Monday, December 12, 2011

Dear Brother,

I've been thinking about you a lot these last few days. I've been trying to recall my final week in CR nearly 8 years ago and I'm having trouble.
*If you're unaware, he's been in Spain since September through a study abroad program and will be returning before X-mas.*
You've done an amazing job detailing your experience in your blog. I've loved every bit of your writing as you've worked to express your heart and what that place has done to it. I recognize and I hope you do as well that what you've typed and submitted into the eternity that is the Internet is not as much a recounting for your friends and family as much as it is for yourself. You'll be grateful that you blogged about it. Trust me. I wish blogging had been more popular 8 years ago. Perhaps I wouldn't be having such a hard time remembering my journey abroad if I had kept a better and more permanent log of it.
There will be a time not long from now, where you'll long to go back. Maybe you'll be married with kids, maybe you'll be just beginning a career that won't let you travel. But something will make you Desirae a visit. And you won't be able to go.
There's something to be said about living alone. Independence, self sufficiency, responsibility, it's such a big step in a young persons life. It's one that in our culture is expected and anticipated. Most people we know have done it. Few that we know still live with their parents at our age(s). But it's a whole other animal to leave your independent life and your family and your friends and cross oceans to live alone, somewhere you've never been.
I remember little things. Little things that made the journey so much more meaningful. Like the pizza shop near campus that would serve made to order calzones. Or the little kids that lived down the street.

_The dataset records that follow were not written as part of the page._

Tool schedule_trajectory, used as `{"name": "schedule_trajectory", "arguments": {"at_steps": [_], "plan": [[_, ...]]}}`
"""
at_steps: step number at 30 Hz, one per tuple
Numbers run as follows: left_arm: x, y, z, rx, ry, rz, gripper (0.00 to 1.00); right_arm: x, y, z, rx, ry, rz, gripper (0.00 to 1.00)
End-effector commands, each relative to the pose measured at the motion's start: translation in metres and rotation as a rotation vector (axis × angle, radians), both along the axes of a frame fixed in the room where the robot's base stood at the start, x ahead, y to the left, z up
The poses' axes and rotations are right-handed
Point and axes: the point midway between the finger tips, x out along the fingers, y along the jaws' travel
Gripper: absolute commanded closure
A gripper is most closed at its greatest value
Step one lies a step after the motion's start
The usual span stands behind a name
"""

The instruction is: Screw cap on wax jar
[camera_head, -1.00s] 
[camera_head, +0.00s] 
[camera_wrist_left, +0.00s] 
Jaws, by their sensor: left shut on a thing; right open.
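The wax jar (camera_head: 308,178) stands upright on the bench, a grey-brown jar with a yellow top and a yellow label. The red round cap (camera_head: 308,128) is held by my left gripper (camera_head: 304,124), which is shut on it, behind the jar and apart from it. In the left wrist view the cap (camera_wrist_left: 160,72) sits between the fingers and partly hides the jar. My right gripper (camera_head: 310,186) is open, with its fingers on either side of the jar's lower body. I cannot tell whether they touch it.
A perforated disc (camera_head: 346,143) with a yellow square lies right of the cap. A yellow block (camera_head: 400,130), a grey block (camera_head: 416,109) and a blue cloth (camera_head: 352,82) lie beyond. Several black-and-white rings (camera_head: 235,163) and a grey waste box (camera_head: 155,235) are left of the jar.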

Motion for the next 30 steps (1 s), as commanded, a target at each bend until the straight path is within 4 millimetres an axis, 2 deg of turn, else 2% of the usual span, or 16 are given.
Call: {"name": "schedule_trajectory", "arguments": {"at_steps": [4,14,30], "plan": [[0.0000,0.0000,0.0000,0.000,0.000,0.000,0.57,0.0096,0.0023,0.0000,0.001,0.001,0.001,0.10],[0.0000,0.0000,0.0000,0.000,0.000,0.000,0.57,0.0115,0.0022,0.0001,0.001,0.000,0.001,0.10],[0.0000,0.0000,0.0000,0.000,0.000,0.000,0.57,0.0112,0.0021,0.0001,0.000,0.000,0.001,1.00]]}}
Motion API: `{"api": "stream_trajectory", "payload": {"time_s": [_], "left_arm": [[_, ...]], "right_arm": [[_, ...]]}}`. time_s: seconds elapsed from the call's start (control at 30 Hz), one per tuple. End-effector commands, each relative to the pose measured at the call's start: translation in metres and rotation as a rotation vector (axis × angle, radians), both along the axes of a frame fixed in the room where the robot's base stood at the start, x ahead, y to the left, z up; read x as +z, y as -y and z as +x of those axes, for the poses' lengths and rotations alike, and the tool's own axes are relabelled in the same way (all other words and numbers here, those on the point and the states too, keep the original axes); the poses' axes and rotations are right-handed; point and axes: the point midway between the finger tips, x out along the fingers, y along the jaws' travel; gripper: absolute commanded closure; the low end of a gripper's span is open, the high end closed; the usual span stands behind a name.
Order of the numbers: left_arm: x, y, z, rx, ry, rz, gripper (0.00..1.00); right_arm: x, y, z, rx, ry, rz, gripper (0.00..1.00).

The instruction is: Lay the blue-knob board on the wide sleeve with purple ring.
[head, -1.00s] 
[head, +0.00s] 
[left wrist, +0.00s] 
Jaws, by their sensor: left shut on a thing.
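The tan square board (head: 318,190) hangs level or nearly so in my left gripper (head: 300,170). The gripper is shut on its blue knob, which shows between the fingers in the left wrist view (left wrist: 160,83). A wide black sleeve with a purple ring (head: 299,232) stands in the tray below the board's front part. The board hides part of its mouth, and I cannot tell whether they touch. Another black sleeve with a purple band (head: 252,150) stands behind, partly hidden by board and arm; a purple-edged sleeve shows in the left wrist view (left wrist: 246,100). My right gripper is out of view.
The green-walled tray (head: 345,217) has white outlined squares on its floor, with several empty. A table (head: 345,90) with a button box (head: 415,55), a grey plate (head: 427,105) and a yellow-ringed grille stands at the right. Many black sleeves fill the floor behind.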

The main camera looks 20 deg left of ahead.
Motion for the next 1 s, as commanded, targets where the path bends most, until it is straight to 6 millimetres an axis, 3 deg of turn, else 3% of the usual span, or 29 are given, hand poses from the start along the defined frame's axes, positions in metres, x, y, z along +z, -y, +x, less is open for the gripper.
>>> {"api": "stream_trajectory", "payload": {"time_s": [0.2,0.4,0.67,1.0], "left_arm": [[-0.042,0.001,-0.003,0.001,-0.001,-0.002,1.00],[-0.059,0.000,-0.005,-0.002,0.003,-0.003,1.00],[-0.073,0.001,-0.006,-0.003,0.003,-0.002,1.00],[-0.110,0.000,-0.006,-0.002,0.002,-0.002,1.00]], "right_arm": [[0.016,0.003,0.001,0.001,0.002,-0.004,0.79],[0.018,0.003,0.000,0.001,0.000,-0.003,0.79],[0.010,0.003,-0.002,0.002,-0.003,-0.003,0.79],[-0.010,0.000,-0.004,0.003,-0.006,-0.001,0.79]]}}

Their mom made and sold chocolate covered bananas out of her home. Delicious. Or the farmers market that stretched for nearly 2 miles of open parking lot every weekend. Riding the bus everywhere, walking everywhere, the ridiculousness convenience of the ocean and a Caribbean filled weekend. These are small things that will reside in my heart and my mind forever as keepsakes. Parts of my semester that I hold dearly.
And then I remember the loneliness. After the rush of new friends, new languages, new food wore off, I realized I was alone. You go from the ecstasy of this leap of independence you've taken to sudden depression from not having anyone to share it with. You think "wow I have so much to share with my family, my friends, when I return". But then you realize nobody's going to really care about my time here. They're not going to find joy in my description of my quaint apartment or the pastry shop that I visited daily after class. They're not going to relish in my experiences of riding a bus 3 hours standing to get to the beach every other weekend. And I know that they won't care really about all the amazing people I met from other countries that introduced me to so many cultures and personalities. It's just you. It was just me. I was there for me as you have taken this trip for yourself.
You'll return, you'll have great stories to tell and pictures to show. We'll act interested and excited for you. But then we'll move on. We'll find other things to talk about, like our own lives, the trips we've taken, the things that have kept us busy since you've been gone. And life for us will go back to normal; with you in school in Atlanta and us here waiting for your next visit.
I don't write this to get you down. Understand that these past few months have probably been the most important of your life. Not because you traveled abroad, not because you leaned a new language. But because you took time to see things, do things, meet people all.by.yourself. With no ability of returning until your time ends. And that is the perfect environment for you to learn who you are. Or at least to start learning who you are. To be physically and emotionally stranded in a place so far removed from normal life. To be able to strip away all the crap of the everyday and focus on yourself. To have time alone where nobody is expecting you. Where there isn't a load of responsibilities to take care of. It's just you, your thoughts, your doubts, in a place that you'll tell people about but who will never truly understand.
Cherish this last week. Soak as much Spain up as you possibly can. Write until your fingers bleed. I wish I had had someone to tell me these things. I wish that I could turn back time and chronicle all the amazingness and loneliness that I experienced in my time abroad.